• [Part of a data file]
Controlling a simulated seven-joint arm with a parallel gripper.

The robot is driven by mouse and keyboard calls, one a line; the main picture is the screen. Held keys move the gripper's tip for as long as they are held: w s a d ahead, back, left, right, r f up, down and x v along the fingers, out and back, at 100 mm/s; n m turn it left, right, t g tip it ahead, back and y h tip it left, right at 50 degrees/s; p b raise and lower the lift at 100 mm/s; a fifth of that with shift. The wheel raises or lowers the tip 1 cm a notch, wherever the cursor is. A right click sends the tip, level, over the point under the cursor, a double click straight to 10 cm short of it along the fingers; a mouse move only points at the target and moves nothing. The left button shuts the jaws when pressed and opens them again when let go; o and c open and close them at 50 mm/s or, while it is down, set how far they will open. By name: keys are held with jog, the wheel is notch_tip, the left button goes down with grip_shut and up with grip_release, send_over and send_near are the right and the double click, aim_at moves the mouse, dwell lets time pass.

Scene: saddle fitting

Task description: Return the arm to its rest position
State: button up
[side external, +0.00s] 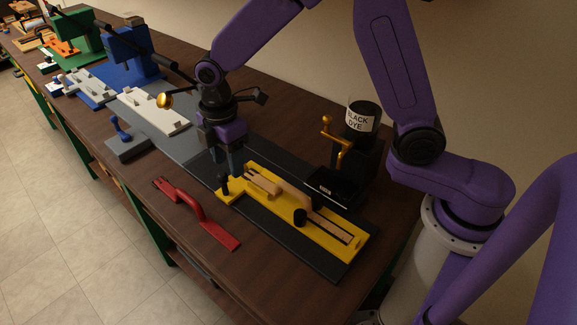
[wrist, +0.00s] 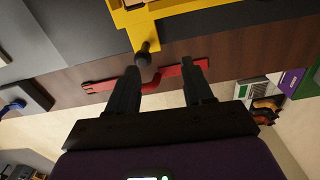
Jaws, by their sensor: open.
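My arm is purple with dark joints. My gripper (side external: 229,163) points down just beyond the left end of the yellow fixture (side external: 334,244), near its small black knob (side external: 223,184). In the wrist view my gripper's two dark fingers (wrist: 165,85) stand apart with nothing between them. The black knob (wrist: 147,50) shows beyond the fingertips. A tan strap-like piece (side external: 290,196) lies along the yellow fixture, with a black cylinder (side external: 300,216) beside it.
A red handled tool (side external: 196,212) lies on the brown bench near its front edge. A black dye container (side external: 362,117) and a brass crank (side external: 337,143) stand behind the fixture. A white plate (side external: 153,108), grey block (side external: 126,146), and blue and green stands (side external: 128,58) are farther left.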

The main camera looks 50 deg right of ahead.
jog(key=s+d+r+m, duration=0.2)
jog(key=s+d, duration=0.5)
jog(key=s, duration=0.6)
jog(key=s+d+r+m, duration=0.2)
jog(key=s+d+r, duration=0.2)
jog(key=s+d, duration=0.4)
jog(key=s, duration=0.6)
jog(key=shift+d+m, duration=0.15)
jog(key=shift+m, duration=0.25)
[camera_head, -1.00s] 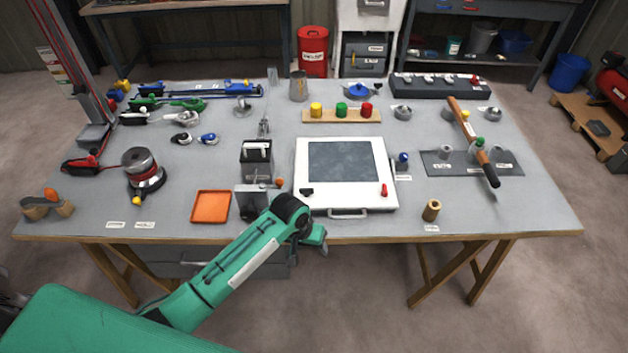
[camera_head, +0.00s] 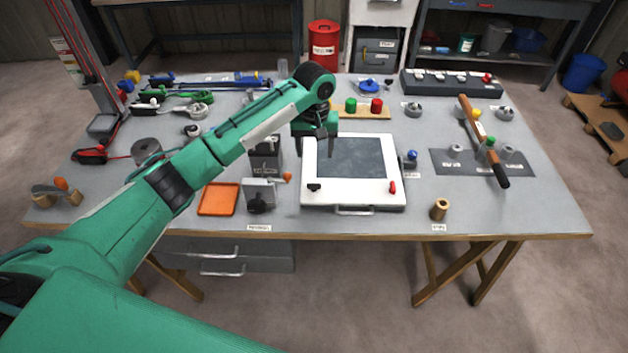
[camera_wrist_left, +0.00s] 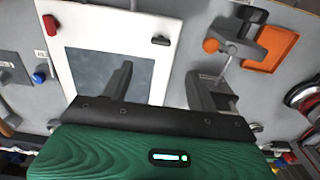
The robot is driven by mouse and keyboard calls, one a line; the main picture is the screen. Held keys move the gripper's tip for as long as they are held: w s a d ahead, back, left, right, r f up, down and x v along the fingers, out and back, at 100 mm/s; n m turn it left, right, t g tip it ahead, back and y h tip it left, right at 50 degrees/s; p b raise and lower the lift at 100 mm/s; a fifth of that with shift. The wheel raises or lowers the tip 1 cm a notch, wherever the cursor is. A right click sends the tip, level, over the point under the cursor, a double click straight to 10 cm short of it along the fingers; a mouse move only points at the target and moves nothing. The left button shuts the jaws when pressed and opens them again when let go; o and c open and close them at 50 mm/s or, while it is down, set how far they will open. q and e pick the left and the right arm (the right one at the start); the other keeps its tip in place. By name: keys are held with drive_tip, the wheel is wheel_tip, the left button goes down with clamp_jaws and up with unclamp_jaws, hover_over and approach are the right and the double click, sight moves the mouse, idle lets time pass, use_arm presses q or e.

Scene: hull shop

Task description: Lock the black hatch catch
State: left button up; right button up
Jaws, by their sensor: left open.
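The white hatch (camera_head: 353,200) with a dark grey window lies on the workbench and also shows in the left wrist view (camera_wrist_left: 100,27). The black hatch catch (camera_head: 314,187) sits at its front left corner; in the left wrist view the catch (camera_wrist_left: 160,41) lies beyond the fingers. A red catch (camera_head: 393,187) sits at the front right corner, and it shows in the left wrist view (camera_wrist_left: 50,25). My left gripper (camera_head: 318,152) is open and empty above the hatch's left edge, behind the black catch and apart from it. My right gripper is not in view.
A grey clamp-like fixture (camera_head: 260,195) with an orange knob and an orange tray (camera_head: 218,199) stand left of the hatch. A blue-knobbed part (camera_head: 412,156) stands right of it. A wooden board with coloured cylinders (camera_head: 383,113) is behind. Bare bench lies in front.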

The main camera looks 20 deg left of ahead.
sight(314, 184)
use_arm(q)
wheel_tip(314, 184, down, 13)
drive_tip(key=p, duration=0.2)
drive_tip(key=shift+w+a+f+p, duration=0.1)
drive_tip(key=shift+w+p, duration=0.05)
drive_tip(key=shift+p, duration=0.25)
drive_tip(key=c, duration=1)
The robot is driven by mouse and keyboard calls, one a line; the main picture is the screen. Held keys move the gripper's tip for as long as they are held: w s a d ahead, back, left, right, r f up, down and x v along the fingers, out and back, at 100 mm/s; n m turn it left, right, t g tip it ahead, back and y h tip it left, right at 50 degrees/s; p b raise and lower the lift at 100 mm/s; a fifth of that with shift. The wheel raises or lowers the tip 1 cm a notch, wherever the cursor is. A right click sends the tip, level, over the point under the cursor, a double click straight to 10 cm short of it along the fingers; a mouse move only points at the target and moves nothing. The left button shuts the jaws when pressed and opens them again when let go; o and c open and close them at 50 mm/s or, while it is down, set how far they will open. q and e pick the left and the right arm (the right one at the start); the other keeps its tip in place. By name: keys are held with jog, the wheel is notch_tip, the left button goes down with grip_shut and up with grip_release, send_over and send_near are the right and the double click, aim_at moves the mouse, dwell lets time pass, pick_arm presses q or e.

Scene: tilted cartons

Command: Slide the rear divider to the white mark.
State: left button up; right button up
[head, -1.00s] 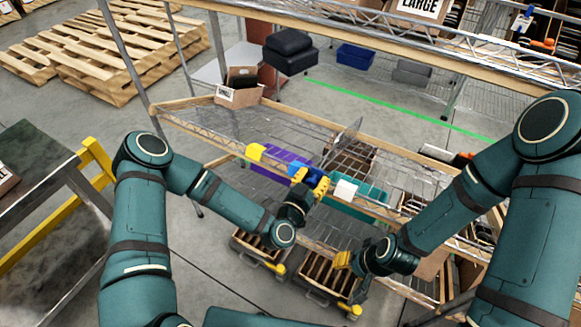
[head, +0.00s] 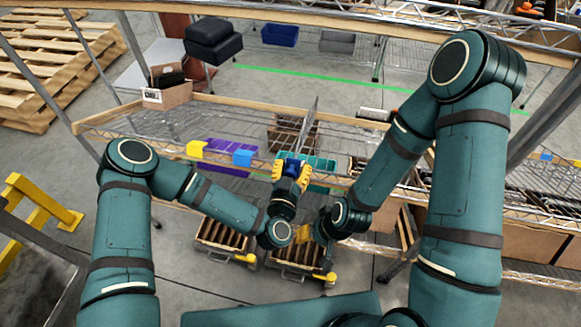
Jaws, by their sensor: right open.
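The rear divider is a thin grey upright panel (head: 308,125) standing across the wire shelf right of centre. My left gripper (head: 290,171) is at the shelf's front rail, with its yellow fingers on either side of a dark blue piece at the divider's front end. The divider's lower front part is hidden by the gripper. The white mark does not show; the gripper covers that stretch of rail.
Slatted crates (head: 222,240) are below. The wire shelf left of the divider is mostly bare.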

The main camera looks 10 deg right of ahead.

• [Work required] Look through the data and gather every line with the string "Scene" in it.

• [Final answer]
Scene: saddle fitting
Scene: hull shop
Scene: tilted cartons

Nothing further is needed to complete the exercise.